Yejin Choi

"So in my lab, we’ve been trying to study how to teach common sense in a more effective way, perhaps by mimicking how when children grow up, they do ask a lot of why-this, why-that questions: The kind of questions that adults wouldn’t ask to each other. It may be obvious to adults, but children while growing up are provided with a lot of such declarative descriptions of common sense.

"It’s reasonable to suspect that humans don’t necessarily try to predict which word comes next, but we rather try to focus on making sense of the world. So we tend to abstract away immediately. 

"You and I, by the way, are not able to remember the discussions, the interactions, the conversation we just had verbatim. We just cannot, because our brain is trained to abstract immediately. But we do remember the gist of our conversation so far, such that if you ask me the same question again, I’ll be surprised. So there’s something about the way that humans learn.

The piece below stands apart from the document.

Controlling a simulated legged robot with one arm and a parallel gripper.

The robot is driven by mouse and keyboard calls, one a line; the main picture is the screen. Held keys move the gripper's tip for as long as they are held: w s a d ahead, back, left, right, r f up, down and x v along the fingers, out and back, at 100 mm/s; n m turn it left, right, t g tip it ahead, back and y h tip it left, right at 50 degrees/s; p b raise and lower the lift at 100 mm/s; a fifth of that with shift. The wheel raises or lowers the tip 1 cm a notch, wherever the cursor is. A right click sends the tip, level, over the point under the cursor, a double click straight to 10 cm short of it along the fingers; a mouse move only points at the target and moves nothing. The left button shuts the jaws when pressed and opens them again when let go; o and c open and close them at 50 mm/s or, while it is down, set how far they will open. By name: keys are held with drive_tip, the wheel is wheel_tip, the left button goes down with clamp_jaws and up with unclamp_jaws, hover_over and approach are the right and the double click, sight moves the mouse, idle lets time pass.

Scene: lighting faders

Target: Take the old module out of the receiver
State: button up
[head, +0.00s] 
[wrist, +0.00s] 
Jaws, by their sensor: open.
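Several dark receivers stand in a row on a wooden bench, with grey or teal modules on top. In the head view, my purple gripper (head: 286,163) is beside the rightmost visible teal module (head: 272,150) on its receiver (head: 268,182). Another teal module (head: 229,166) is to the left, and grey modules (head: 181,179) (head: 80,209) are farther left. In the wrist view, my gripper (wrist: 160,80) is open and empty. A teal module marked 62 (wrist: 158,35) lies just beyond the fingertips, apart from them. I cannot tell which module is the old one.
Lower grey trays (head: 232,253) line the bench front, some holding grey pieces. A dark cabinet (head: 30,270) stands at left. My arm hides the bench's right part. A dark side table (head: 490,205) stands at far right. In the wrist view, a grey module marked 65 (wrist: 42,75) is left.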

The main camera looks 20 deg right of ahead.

"And also humans learn with curriculum and curiosity. And we make hypotheses about the world. And then if something doesn’t make sense, even children — even babies — they try to do some experiments to figure out their confusion points about simple objects, the physical knowledge about the objects that they interact with

"Common sense really is the unspoken rule about how the world works — how the physical world works and how the social world works. So this really influenced the way that we use language, we interpret language. And that’s really one of the key aspects of human intelligence. 

"And the mysterious thing about common sense is that humans acquire it presumably easily. I mean, as in, like, everyone has it, but it’s strikingly hard to write them down to teach machines about these rules that we somehow acquired. So for a long time in AI, common sense was viewed as one of the hardest challenges to overcome. 

"So, we attempted writing down a lot of such common-sense rules and then trained the neural network. And we found that the neural network can really generalize fast out of those examples. So that’s one way to teach neural networks common sense much faster, by providing this collection of declarative knowledge."